• **What is needed**:
Search the material for "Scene" and show all lines that contain it.

• **The input**:
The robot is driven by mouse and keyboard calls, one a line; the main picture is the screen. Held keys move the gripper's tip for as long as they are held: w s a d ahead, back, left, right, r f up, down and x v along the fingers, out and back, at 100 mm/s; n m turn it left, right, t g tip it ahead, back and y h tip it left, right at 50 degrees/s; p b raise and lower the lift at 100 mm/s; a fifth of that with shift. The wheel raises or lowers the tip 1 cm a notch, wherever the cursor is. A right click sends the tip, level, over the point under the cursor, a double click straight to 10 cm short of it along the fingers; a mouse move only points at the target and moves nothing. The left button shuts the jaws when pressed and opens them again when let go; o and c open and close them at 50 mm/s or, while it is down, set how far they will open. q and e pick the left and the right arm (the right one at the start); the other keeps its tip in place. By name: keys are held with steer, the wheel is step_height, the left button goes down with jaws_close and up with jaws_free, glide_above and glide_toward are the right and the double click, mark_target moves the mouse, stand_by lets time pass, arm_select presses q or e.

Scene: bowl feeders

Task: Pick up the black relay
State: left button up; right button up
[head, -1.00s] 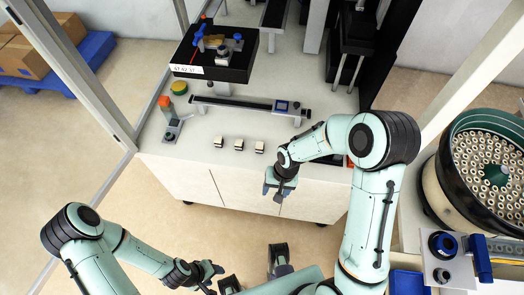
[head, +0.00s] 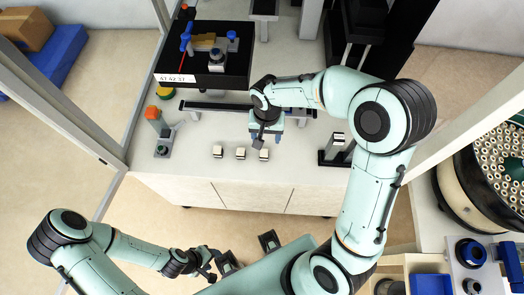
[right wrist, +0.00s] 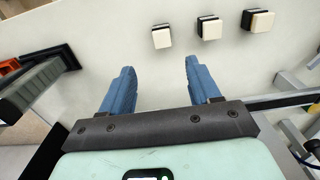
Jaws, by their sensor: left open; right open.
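Three small blocks with cream tops and dark sides stand in a row on the white table: a left one (head: 217,152), a middle one (head: 240,154) and a right one (head: 264,155). No all-black relay shows clearly; I cannot tell which block the task means. My right gripper (head: 266,131) is open and empty above the table, just behind the right block. In the right wrist view, its blue fingers (right wrist: 158,72) are apart, and that block (right wrist: 161,37) lies beyond their tips. My left gripper (head: 208,263) is open, low in front of the table, far from the blocks.
A black fixture (head: 336,152) stands right of the blocks. A dark rail (head: 215,107) runs behind them, partly hidden by my right arm. A black box (head: 205,64) is at the back left, and a post with an orange top (head: 154,116) at the left edge.

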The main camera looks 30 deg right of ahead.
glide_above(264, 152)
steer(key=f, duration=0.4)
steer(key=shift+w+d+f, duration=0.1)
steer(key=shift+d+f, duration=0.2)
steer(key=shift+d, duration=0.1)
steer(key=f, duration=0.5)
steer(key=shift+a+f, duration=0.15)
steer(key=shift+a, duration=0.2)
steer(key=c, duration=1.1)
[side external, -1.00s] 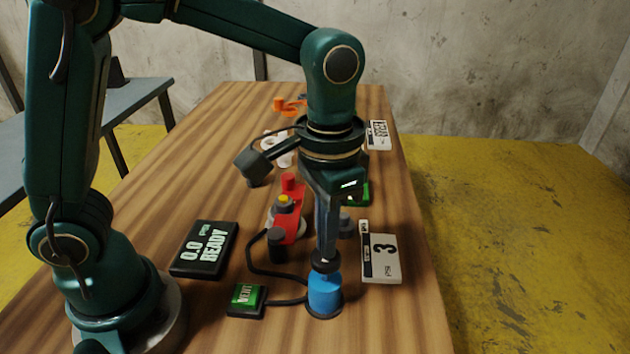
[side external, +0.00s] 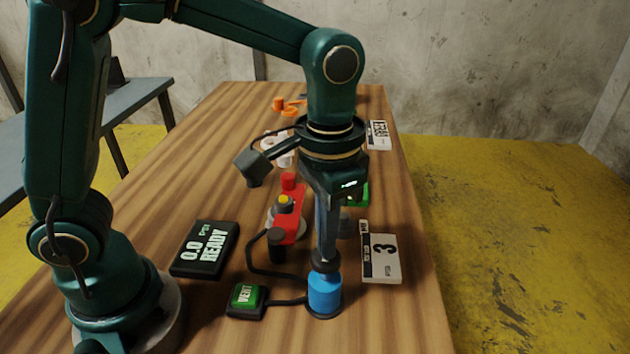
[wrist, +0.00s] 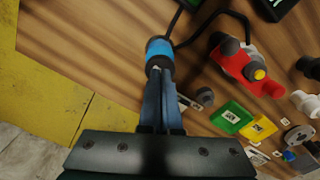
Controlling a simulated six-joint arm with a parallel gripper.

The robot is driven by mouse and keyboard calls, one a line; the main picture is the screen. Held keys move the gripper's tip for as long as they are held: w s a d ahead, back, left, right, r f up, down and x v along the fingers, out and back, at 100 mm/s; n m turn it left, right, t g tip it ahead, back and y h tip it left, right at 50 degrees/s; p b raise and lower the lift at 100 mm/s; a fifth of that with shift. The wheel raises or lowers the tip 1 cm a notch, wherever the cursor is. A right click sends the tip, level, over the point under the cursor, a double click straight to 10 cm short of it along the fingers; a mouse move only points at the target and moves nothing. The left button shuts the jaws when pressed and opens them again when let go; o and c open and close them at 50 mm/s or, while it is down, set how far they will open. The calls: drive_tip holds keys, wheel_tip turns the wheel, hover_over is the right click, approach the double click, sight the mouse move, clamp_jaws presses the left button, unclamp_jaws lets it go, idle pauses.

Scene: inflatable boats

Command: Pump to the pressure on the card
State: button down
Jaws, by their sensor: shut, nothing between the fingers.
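The blue pump (side external: 324,296) stands upright near the table's front right, with a dark knob on top; its blue body also shows in the wrist view (wrist: 158,47). My gripper (side external: 326,256) points down with its fingers together, its tips at the dark knob; whether they press on it I cannot tell. The card (side external: 381,258) right of the pump shows a large 3. The black display (side external: 204,250) reads 0.0 READY. A green VENT pad (side external: 247,298) sits left of the pump, joined to it by a dark hose.
A red block with a yellow button and a dark knob (side external: 287,222) lies behind the pump. White, orange (side external: 290,105) and green (side external: 363,193) parts are farther back, with another printed card (side external: 377,135). The table's right edge is close beyond the card with the 3.

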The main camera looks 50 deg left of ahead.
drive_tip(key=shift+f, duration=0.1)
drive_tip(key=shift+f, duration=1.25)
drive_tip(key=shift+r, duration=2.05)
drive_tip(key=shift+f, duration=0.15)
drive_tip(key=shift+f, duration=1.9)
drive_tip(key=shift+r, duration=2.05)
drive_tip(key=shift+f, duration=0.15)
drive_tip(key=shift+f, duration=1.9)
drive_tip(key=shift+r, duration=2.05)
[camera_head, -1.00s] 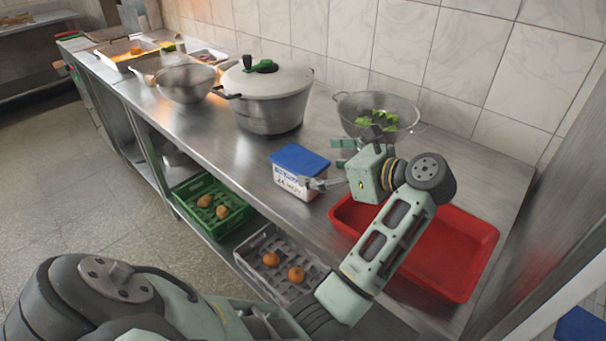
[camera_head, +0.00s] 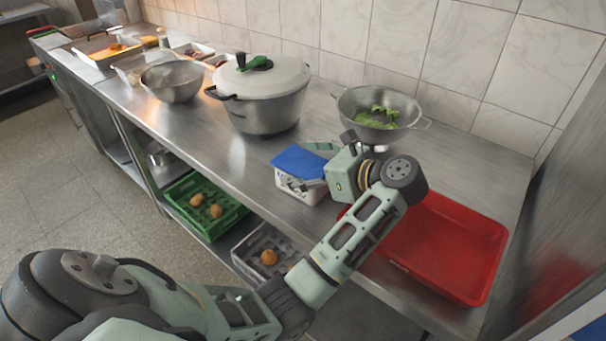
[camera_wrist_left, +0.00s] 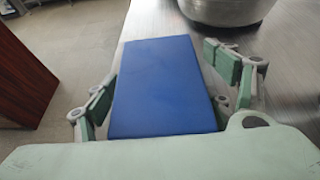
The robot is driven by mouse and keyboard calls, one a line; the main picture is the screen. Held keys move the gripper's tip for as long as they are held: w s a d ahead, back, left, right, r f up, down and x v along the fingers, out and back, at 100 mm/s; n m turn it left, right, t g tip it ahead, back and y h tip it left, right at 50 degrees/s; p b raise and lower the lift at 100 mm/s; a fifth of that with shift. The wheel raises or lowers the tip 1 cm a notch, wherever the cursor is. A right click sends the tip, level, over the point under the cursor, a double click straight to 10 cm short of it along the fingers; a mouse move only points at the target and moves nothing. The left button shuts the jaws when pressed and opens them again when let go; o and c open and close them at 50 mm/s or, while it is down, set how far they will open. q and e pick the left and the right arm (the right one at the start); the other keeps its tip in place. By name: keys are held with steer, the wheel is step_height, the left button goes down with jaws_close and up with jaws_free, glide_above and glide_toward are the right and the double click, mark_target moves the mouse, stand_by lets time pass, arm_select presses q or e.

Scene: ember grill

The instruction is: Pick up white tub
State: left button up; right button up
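The white tub (camera_head: 292,187) with a blue lid (camera_head: 296,160) stands upright on the steel counter. My left gripper (camera_head: 317,165) is at the tub's right end, with one finger on the far side and one on the near side. In the left wrist view the blue lid (camera_wrist_left: 165,85) lies between the open fingers of the left gripper (camera_wrist_left: 168,85). Whether the fingers touch the tub's sides is hard to tell. The lower tub walls are hidden in that view. My right gripper is not in view.
A red tray (camera_head: 450,250) lies right of the tub. A colander (camera_head: 378,112) with greens and a large lidded pot (camera_head: 262,100) stand behind. A green crate (camera_head: 205,207) and a grey crate (camera_head: 262,250) are on the lower shelf.

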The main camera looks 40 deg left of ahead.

• **Result of this task**:
Scene: bowl feeders
Scene: inflatable boats
Scene: ember grill

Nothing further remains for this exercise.